<<<<

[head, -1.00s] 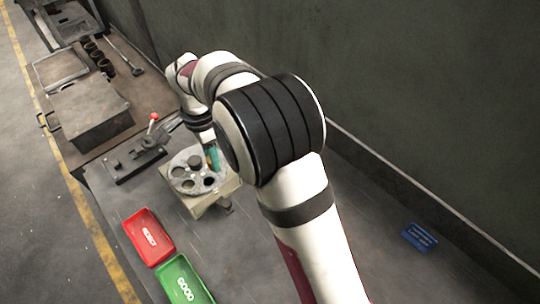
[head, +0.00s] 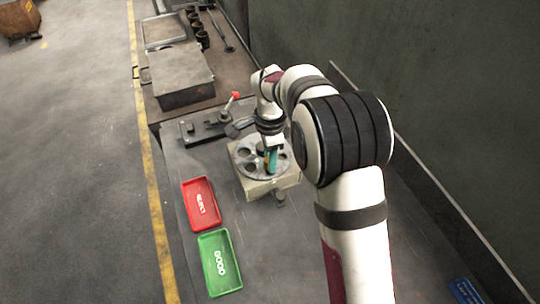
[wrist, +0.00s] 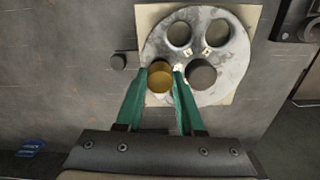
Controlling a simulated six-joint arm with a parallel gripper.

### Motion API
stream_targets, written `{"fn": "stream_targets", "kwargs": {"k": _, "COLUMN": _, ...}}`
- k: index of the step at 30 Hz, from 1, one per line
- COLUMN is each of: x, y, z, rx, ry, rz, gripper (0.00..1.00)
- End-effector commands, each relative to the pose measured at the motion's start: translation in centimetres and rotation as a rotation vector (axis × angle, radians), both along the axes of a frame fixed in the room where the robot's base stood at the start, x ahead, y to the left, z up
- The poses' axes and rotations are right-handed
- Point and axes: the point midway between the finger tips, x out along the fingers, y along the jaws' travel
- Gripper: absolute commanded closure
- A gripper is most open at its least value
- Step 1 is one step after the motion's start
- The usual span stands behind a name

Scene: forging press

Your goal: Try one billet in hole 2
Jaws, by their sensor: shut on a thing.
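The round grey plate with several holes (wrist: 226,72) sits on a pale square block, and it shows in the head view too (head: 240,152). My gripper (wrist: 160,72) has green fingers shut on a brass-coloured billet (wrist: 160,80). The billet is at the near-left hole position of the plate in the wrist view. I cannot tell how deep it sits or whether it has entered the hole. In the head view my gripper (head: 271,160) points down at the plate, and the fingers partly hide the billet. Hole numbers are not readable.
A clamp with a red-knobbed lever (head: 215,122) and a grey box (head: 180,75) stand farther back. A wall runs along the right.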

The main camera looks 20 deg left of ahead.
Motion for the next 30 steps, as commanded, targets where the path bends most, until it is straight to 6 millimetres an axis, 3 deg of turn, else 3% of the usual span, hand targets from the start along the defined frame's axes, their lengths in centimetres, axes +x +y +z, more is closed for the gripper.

>>>>

From the listing above, pick out every line containing "each".

▸ **FINISHED ANSWER**
- COLUMN is each of: x, y, z, rx, ry, rz, gripper (0.00..1.00)
- End-effector commands, each relative to the pose measured at the motion's start: translation in centimetres and rotation as a rotation vector (axis × angle, radians), both along the axes of a frame fixed in the room where the robot's base stood at the start, x ahead, y to the left, z up

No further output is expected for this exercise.